Over the years I have seen the glowing faces after a presentation—wonder at their own accomplishments recorded in their actions, and happiness in each team member’s success.

For this reason I have included destination imagination activities as part of my flexible daily timetable. Although we have a fixed and printed timetable, there are so many interruptions, changes, deletions, guests, performances, assemblies, and observers throughout a typical school day that I created a flexible timetable. It is at the front of the classroom and I place the various activities for the day on the front wall. When the students enter the room, they simply look at the timetable and adjust their supplies accordingly—a working and effective system. You see, creativity can be taught. It can also be learned.

As adults, when we are short of money and have to pay bills, we create. When we are backed into a corner, we create. Destination imagination provides the means by which we can avoid some corners. As a team member, it enhances, grows, and ignites the talents already hidden within you. In the classroom I provide the time, the necessity, and the tools to accomplish this goal. Then I stand back and let the kids do the wonderfully creative things they do.

Destination imagination is an all-encompassing invention (graphic, design, and drama group) where students are placed in teams of five to seven people.

Each team is given a problem to solve within a specific time frame. They are supplied with tools such as a box of 20 items, a roll of masking tape, and a pair of scissors. They are to use only these items to complete the task. They get no outside help. Team members create, construct, and complete all items and activities by themselves. This theme is critically important. All parents can relate to this if you have ever helped with a project at home and the time is running out. The team members have to cut, glue, form, attach, and construct everything as a team.

In our classroom the time frame is broken into thinking time, creating time, and production time. Each team member has to have an active part in all three phases, including a speaking part in the presentation phase where the scoring is done.

Throughout the school year I incorporate "short snappers" into daily activities. These are one-minute activities where the students have to write or say a list of items based on a category, i.e., make a list of all the four-legged animals you can think of. This teaches them to categorize, which is a major science IRP goal and a very useful activity in enhancing creativity.

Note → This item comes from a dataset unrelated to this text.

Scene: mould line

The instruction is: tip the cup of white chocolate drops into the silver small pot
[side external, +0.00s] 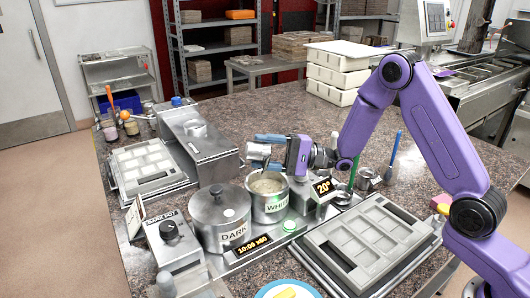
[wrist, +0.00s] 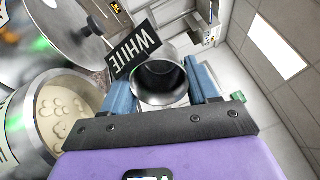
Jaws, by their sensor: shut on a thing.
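My gripper (side external: 268,152) is shut on a small silver cup (side external: 257,152), with one blue finger on each side of it. The cup is tipped on its side, above and apart from the silver small pot marked WHITE (side external: 270,208). In the wrist view the cup (wrist: 166,92) shows a dark inside with no drops visible. A black WHITE tag (wrist: 137,51) overlaps its rim there; I cannot tell whether it is fixed to the cup. The pot (wrist: 22,120) is at the left of the wrist view, with pale round drops (wrist: 62,112) in it.
A lidded DARK pot (side external: 218,215) stands just left of the WHITE pot. A grey mould tray (side external: 365,240) lies at front right, another (side external: 150,168) at left. Upright green and blue tools (side external: 393,145) stand right of my gripper.

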Team members are actively encouraged to help each other, to assist the shy members, to support the weaker skilled and to applaud every attempt. It is an incredibly positive event and can easily become a philosophy in daily living. Over time, team members learn to go home and say I’ll help with the dishes or Let me do that for you. No one tells them to do this. It is not an assignment. It is a self-fulfilling idea.

In today’s stress-filled classroom, where large student numbers, lack of supplies, and ever-increasing demands on the teachers and the students is a daily event, remember these goals. Remember the philosophy behind destination imagination. Whatever you call it, use it. Encourage the behavior-problem student to be a team member. Encourage the reluctant parent to participate. Phone home and tell the parents some good things about your class and their kids.

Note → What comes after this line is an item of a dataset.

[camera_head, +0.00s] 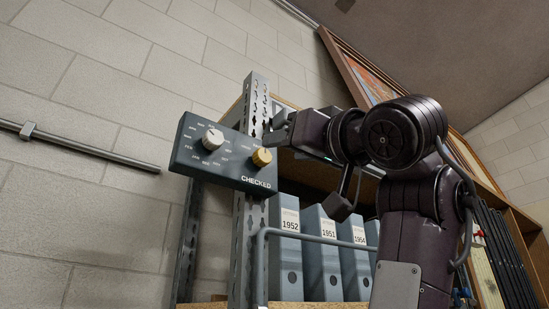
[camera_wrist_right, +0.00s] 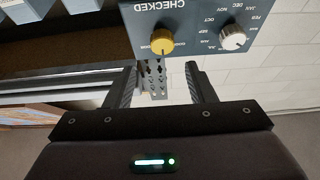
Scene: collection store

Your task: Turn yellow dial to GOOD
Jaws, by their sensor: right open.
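The yellow dial (camera_head: 261,157) sits at the right side of a dark grey panel (camera_head: 200,161) marked CHECKED, fixed to a metal shelf post. It also shows in the right wrist view (camera_wrist_right: 162,42), where the panel appears upside down. The small lettering around it is too small to read surely, and I cannot tell where it points. My right gripper (camera_head: 277,130) is just right of and above the dial in the head view. In the wrist view its two fingers (camera_wrist_right: 162,82) are apart, with the dial beyond the gap and nothing between them. My left gripper is out of view.
A white dial (camera_head: 212,138) with month markings sits left of the yellow one. Grey file boxes (camera_head: 286,254) stand on the shelf below, behind a grey rail (camera_head: 310,237). The perforated post (camera_head: 245,220) runs beside them. A framed picture (camera_head: 352,75) leans above.

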Teaching is one of the most creative professions in our world. Teachers learn to be "self-reinforcers" early in their careers. We learn, mostly on the job, to avoid those "corners." Tenaciousness occurs daily. Faced with an overloaded classroom full of independent skills and individual learning goals, modified programs, and adapted learning styles, we are forced to create, often on a minute-by-minute basis.

Remember to encourage yourself. Teachers are fixers. We learn to make do with less. We learn to accomplish without proper supplies. We learn to construct and present because we are a conscientious lot. It is in our nature to provide the means to succeed. We do it because the goals need to be finished. The rungs on the ladder need to be built. We do it because we can see our students, as adults, facing the terrors of the real world.

We do it because we love teaching.

Greg Murray teaches at Eagle View Elementary School, Port Hardy.